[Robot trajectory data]

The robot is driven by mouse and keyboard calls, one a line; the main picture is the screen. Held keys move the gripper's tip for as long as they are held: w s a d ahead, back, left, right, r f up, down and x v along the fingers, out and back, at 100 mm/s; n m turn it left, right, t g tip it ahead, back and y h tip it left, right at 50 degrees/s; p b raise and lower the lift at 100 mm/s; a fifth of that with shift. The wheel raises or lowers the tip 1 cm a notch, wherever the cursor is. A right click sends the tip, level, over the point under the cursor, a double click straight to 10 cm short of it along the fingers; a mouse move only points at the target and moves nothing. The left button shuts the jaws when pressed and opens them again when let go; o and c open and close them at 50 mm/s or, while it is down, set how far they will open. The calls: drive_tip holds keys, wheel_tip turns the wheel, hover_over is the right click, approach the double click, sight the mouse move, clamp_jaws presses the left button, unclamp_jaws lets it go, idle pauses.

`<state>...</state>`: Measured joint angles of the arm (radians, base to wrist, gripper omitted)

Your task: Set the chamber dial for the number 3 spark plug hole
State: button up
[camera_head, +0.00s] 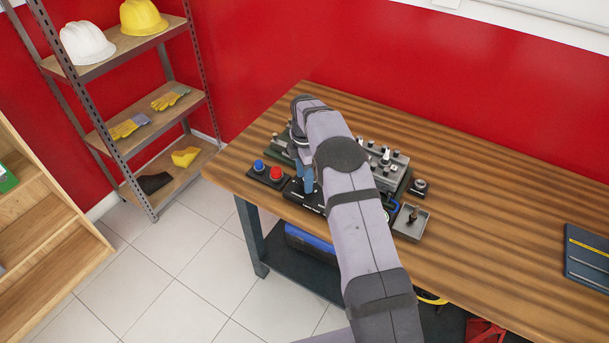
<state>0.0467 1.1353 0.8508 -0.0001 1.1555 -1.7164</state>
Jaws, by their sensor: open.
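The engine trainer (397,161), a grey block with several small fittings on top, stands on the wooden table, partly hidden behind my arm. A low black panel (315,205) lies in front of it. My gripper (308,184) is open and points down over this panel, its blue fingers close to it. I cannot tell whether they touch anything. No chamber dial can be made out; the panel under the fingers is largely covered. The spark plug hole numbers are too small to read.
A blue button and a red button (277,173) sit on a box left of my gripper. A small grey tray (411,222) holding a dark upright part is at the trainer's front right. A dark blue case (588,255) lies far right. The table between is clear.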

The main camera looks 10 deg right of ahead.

...

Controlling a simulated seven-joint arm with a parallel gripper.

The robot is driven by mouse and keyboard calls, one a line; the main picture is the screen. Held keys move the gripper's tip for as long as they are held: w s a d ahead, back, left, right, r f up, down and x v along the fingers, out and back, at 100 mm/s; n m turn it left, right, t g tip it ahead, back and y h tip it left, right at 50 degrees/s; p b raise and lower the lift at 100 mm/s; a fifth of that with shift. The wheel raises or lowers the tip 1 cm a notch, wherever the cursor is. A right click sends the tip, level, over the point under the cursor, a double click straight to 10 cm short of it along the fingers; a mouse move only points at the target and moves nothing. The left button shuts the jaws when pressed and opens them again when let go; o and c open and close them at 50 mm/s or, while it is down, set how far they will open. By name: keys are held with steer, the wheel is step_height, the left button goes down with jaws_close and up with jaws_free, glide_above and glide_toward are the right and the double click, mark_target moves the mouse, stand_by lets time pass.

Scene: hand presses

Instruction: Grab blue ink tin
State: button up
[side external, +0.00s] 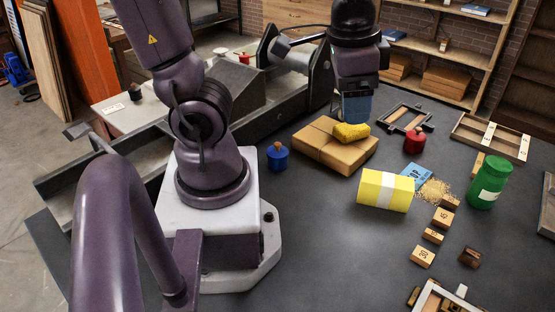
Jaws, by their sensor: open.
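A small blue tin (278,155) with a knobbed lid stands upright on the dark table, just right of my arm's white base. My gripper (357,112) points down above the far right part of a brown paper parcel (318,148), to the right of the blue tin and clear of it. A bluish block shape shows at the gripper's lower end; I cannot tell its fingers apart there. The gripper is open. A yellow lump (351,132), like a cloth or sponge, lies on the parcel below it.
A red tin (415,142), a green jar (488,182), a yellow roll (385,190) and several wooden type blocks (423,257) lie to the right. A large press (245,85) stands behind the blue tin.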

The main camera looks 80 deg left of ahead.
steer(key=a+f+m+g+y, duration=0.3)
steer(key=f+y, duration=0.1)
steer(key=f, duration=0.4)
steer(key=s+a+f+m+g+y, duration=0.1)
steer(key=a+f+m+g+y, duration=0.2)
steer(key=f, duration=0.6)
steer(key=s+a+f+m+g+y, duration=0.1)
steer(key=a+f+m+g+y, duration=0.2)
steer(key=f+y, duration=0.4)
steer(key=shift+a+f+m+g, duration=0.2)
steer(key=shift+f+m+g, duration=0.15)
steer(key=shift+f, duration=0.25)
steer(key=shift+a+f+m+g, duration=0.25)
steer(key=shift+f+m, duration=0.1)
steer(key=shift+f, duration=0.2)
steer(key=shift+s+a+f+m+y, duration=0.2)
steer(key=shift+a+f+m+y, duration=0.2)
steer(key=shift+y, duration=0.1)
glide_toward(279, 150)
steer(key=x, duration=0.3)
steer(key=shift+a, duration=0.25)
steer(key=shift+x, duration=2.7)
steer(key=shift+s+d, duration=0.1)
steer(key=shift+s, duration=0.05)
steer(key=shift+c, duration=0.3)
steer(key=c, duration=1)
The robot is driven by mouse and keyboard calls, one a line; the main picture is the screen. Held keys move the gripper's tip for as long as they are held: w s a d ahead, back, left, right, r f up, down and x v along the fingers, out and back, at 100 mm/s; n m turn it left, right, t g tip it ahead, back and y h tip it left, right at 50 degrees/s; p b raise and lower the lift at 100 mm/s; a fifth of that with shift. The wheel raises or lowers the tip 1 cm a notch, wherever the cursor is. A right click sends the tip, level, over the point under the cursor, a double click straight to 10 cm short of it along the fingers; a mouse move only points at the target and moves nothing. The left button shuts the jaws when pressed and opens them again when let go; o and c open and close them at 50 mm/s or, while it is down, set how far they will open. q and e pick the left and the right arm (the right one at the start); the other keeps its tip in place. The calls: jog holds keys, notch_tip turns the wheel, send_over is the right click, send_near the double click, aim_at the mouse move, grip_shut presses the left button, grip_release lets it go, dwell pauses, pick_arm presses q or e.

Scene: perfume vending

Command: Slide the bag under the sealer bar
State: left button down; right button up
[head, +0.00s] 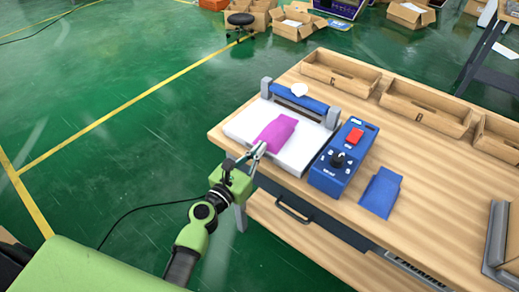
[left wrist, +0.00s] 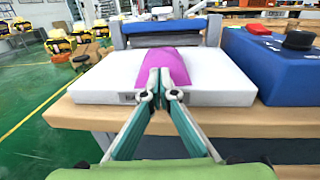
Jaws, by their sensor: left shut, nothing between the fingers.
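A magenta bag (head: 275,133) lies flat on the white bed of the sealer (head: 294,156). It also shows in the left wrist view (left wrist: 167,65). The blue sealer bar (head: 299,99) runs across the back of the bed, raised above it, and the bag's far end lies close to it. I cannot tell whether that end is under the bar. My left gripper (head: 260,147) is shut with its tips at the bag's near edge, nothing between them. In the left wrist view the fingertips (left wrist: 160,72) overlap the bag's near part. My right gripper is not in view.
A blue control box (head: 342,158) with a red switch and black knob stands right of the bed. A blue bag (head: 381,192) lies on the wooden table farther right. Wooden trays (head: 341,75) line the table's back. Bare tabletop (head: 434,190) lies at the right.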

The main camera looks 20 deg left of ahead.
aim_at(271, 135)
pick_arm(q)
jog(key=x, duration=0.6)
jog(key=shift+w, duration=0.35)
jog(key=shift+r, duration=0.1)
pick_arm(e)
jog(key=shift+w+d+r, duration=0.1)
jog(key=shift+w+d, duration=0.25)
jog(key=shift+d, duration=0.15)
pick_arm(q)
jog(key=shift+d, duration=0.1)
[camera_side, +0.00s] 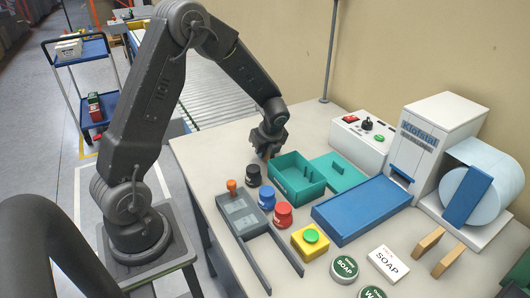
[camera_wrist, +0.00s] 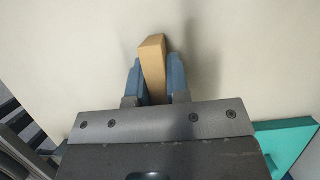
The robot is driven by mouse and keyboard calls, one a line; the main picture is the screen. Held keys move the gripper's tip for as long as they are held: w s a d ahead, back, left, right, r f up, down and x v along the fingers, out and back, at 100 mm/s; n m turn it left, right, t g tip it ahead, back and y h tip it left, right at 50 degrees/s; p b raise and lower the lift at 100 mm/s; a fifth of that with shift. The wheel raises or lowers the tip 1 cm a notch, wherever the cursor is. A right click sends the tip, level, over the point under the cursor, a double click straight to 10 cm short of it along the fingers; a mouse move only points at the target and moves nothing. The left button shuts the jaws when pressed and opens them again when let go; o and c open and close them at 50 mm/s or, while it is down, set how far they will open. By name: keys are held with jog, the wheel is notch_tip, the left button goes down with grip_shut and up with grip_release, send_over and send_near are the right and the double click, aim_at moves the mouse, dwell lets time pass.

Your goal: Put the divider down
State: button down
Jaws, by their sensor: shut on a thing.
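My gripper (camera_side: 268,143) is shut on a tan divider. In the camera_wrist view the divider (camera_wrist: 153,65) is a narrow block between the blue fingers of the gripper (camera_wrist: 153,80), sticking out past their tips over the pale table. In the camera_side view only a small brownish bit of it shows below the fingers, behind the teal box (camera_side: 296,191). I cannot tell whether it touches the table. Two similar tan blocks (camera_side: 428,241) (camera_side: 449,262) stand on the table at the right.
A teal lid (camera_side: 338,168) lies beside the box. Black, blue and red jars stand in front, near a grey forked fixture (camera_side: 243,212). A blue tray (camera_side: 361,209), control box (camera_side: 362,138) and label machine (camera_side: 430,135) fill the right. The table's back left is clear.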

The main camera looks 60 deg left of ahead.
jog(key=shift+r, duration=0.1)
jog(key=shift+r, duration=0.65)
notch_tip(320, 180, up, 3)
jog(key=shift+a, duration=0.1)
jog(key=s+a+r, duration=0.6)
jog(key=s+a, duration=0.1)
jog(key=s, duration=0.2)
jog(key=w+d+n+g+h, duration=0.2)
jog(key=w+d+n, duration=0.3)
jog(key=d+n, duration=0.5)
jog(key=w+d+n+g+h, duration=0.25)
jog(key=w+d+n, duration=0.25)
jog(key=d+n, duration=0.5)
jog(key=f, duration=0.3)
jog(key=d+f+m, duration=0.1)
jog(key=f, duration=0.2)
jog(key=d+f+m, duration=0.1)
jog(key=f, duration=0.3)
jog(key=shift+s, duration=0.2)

### [To be done]
Pick out every line above that holds the word "Your" and copy it.

### [Exercise answer]
Your task: Set the chamber dial for the number 3 spark plug hole
Your goal: Put the divider down

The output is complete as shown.